[Robot trajectory data]
====

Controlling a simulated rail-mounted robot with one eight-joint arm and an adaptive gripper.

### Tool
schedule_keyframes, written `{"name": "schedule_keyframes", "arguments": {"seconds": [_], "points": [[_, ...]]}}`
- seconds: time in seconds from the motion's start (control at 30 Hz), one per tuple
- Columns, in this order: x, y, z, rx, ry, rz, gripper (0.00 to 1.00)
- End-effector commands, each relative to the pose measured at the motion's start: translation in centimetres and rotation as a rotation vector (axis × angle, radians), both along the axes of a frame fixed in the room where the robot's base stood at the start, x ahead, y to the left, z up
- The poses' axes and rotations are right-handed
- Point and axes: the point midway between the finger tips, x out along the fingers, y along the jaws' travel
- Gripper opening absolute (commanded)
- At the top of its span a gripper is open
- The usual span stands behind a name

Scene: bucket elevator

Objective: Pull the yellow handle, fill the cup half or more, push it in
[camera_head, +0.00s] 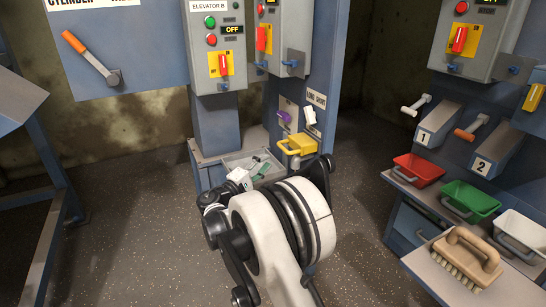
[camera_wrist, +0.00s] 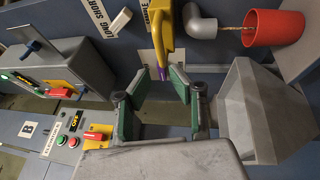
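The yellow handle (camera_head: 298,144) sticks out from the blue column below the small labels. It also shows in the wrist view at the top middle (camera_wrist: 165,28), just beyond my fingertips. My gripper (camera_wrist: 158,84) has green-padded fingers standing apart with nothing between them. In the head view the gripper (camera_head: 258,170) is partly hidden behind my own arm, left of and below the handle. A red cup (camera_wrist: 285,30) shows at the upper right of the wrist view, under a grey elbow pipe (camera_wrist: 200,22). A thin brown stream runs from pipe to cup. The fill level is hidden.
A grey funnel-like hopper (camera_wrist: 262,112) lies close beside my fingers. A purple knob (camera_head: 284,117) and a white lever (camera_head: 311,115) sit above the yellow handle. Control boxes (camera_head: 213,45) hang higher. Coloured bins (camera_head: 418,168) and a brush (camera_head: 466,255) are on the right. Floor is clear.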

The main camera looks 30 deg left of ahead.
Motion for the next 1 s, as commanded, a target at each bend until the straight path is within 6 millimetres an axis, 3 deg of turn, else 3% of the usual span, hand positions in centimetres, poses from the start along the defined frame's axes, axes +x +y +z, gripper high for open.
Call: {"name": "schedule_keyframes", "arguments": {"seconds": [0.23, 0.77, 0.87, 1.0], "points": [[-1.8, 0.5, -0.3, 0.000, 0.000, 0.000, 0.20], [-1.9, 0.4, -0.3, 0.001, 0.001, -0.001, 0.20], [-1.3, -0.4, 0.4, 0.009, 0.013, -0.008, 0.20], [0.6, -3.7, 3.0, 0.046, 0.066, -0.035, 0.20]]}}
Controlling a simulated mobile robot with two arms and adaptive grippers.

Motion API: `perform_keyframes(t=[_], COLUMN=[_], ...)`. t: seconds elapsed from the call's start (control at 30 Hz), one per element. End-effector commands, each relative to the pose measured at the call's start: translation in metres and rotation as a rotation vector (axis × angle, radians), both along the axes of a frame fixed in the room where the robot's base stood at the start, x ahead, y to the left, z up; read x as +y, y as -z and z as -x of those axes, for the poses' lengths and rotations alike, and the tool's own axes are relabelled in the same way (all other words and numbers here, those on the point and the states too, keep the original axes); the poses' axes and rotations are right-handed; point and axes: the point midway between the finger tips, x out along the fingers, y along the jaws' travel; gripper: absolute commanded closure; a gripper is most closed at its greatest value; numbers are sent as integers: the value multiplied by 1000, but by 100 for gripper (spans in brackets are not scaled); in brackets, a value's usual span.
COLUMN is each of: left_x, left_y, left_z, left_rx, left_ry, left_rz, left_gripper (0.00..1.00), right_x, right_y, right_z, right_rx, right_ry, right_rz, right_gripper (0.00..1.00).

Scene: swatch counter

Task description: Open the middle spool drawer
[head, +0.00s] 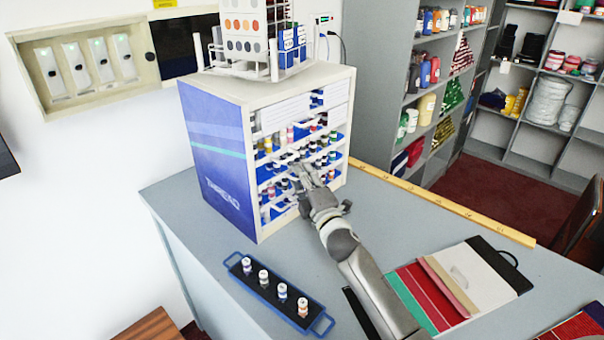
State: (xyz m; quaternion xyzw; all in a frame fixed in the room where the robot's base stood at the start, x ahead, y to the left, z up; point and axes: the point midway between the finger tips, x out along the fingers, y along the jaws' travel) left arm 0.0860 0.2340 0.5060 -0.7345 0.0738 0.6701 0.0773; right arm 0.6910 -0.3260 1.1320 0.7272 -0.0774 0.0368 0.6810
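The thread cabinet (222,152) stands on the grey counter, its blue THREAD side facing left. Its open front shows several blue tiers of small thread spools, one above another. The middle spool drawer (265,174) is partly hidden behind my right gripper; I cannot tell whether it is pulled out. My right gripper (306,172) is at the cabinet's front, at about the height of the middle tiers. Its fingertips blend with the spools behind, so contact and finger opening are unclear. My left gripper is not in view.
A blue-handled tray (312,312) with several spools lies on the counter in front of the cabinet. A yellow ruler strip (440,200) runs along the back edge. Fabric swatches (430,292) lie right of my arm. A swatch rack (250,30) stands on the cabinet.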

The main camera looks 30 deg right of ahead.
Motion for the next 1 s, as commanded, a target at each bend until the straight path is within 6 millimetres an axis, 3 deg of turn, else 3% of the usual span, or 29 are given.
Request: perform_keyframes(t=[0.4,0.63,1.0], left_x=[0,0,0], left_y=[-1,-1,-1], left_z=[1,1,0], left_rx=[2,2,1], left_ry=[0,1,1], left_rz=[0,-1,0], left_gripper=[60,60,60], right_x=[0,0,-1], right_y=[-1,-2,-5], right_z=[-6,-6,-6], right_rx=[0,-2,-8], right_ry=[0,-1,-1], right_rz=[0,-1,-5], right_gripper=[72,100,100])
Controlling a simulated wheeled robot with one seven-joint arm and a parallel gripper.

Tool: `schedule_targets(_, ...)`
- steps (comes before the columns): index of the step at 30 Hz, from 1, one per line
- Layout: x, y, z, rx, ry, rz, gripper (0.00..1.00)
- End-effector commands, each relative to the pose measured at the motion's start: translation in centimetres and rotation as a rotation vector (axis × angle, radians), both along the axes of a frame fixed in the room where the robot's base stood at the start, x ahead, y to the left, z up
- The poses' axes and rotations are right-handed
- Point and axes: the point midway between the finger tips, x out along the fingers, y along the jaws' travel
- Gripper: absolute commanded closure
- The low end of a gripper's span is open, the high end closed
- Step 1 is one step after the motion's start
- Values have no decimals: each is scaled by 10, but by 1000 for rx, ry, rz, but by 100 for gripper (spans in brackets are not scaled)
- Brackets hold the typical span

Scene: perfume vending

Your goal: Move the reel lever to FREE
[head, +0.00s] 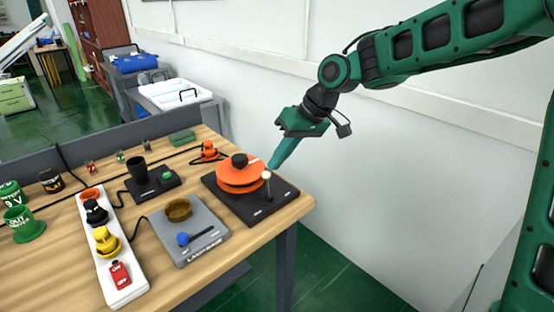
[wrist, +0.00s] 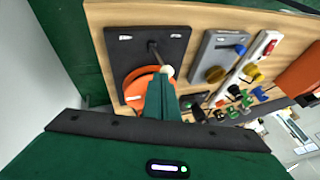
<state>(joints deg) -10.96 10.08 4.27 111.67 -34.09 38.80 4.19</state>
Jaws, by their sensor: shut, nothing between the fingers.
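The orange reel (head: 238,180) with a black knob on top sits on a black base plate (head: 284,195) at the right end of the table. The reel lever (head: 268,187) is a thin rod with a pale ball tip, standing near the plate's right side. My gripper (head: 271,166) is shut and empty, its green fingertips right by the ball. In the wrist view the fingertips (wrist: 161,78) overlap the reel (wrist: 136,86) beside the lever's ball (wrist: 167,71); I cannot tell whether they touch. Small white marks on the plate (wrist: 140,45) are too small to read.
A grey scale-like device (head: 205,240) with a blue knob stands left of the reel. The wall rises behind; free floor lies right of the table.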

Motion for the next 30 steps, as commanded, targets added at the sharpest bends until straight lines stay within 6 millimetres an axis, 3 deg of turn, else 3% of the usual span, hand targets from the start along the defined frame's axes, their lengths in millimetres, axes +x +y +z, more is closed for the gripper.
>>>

====

— GIVEN REQUEST —
Repeat the material above word for word, please, apart from its images.

— RESPONSE TO THE EXERCISE —
Controlling a simulated rail-mounted robot with one eight-joint arm and an adaptive gripper.

### Tool
schedule_keyframes, written `{"name": "schedule_keyframes", "arguments": {"seconds": [_], "points": [[_, ...]]}}`
- seconds: time in seconds from the motion's start (control at 30 Hz), one per tuple
- Columns, in this order: x, y, z, rx, ry, rz, gripper (0.00 to 1.00)
- End-effector commands, each relative to the pose measured at the motion's start: translation in centimetres and rotation as a rotation vector (axis × angle, radians), both along the axes of a frame fixed in the room where the robot's base stood at the start, x ahead, y to the left, z up
- The poses' axes and rotations are right-handed
- Point and axes: the point midway between the finger tips, x out along the fingers, y along the jaws' travel
- Gripper opening absolute (commanded)
- At the top of its span a gripper is open
- The usual span stands behind a name

Scene: bucket elevator

Objective: Pull the yellow handle, fill the cup half or more, push it in
[camera_head, +0.00s] 
[camera_wrist, +0.00s] 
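The yellow handle (camera_head: 298,144) sticks out from the blue column below the small labels. It also shows in the wrist view at the top middle (camera_wrist: 165,28), just beyond my fingertips. My gripper (camera_wrist: 158,84) has green-padded fingers standing apart with nothing between them. In the head view the gripper (camera_head: 258,170) is partly hidden behind my own arm, left of and below the handle. A red cup (camera_wrist: 285,30) shows at the upper right of the wrist view, under a grey elbow pipe (camera_wrist: 200,22). A thin brown stream runs from pipe to cup. The fill level is hidden.
A grey funnel-like hopper (camera_wrist: 262,112) lies close beside my fingers. A purple knob (camera_head: 284,117) and a white lever (camera_head: 311,115) sit above the yellow handle. Control boxes (camera_head: 213,45) hang higher. Coloured bins (camera_head: 418,168) and a brush (camera_head: 466,255) are on the right. Floor is clear.

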The main camera looks 30 deg left of ahead.
Motion for the next 1 s, as commanded, a target at each bend until the straight path is within 6 millimetres an axis, 3 deg of turn, else 3% of the usual span, hand positions in centimetres, poses from the start along the defined frame's axes, axes +x +y +z, gripper high for open.
Call: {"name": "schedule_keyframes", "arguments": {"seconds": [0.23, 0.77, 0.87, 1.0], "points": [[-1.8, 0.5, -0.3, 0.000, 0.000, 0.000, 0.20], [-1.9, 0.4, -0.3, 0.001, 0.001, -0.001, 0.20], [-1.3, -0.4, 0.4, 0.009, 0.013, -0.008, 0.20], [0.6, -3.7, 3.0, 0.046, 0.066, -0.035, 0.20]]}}
Controlling a simulated mobile robot with two arms and adaptive grippers.

Motion API: `perform_keyframes(t=[_], COLUMN=[_], ...)`. t: seconds elapsed from the call's start (control at 30 Hz), one per element. End-effector commands, each relative to the pose measured at the call's start: translation in metres and rotation as a rotation vector (axis × angle, radians), both along the axes of a frame fixed in the room where the robot's base stood at the start, x ahead, y to the left, z up; read x as +y, y as -z and z as -x of those axes, for the poses' lengths and rotations alike, and the tool's own axes are relabelled in the same way (all other words and numbers here, those on the point and the states too, keep the original axes); the poses' axes and rotations are right-handed; point and axes: the point midway between the finger tips, x out along the fingers, y along the jaws' travel; gripper: absolute commanded closure; a gripper is most closed at its greatest value; numbers are sent as integers: the value multiplied by 1000, but by 100 for gripper (spans in brackets are not scaled); in brackets, a value's usual span.
COLUMN is each of: left_x, left_y, left_z, left_rx, left_ry, left_rz, left_gripper (0.00..1.00), right_x, right_y, right_z, right_rx, right_ry, right_rz, right_gripper (0.00..1.00).

Scene: swatch counter

Task description: Open the middle spool drawer
[head, +0.00s] 
State: (xyz m; quaternion xyzw; all in a frame fixed in the room where the robot's base stood at the start, x ahead, y to the left, z up; point and axes: the point midway between the finger tips, x out along the fingers, y along the jaws' travel) left arm 0.0860 0.2340 0.5060 -0.7345 0.0738 0.6701 0.0773; right arm 0.6910 -0.3260 1.1320 0.7272 -0.0774 0.0368 0.6810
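The thread cabinet (222,152) stands on the grey counter, its blue THREAD side facing left. Its open front shows several blue tiers of small thread spools, one above another. The middle spool drawer (265,174) is partly hidden behind my right gripper; I cannot tell whether it is pulled out. My right gripper (306,172) is at the cabinet's front, at about the height of the middle tiers. Its fingertips blend with the spools behind, so contact and finger opening are unclear. My left gripper is not in view.
A blue-handled tray (312,312) with several spools lies on the counter in front of the cabinet. A yellow ruler strip (440,200) runs along the back edge. Fabric swatches (430,292) lie right of my arm. A swatch rack (250,30) stands on the cabinet.

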The main camera looks 30 deg right of ahead.
Motion for the next 1 s, as commanded, a target at each bend until the straight path is within 6 millimetres an axis, 3 deg of turn, else 3% of the usual span, or 29 are given.
Request: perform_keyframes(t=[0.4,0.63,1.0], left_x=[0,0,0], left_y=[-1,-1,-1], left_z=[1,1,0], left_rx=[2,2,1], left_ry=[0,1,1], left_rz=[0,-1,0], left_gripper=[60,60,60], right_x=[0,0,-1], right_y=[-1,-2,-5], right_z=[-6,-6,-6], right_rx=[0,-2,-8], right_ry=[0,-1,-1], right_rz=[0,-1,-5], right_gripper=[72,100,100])
Controlling a simulated wheeled robot with one seven-joint arm and a parallel gripper.

Tool: `schedule_targets(_, ...)`
- steps (comes before the columns): index of the step at 30 Hz, from 1, one per line
- Layout: x, y, z, rx, ry, rz, gripper (0.00..1.00)
- End-effector commands, each relative to the pose measured at the motion's start: translation in centimetres and rotation as a rotation vector (axis × angle, radians), both along the axes of a frame fixed in the room where the robot's base stood at the start, x ahead, y to the left, z up
- The poses' axes and rotations are right-handed
- Point and axes: the point midway between the finger tips, x out along the fingers, y along the jaws' travel
- Gripper: absolute commanded closure
- The low end of a gripper's span is open, the high end closed
- Step 1 is one step after the motion's start
- Values have no decimals: each is scaled by 10, but by 1000 for rx, ry, rz, but by 100 for gripper (spans in brackets are not scaled)
- Brackets hold the typical span

Scene: perfume vending

Your goal: Move the reel lever to FREE
[head, +0.00s] 
[wrist, +0.00s] 
<state>(joints deg) -10.96 10.08 4.27 111.67 -34.09 38.80 4.19</state>
Jaws, by their sensor: shut, nothing between the fingers.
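The orange reel (head: 238,180) with a black knob on top sits on a black base plate (head: 284,195) at the right end of the table. The reel lever (head: 268,187) is a thin rod with a pale ball tip, standing near the plate's right side. My gripper (head: 271,166) is shut and empty, its green fingertips right by the ball. In the wrist view the fingertips (wrist: 161,78) overlap the reel (wrist: 136,86) beside the lever's ball (wrist: 167,71); I cannot tell whether they touch. Small white marks on the plate (wrist: 140,45) are too small to read.
A grey scale-like device (head: 205,240) with a blue knob stands left of the reel. The wall rises behind; free floor lies right of the table.

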Motion for the next 30 steps, as commanded, targets added at the sharpest bends until straight lines stay within 6 millimetres an axis, 3 deg of turn, else 3% of the usual span, hand targets from the start along the defined frame's axes, their lengths in millimetres, axes +x +y +z, more is closed for the gripper.
>>>

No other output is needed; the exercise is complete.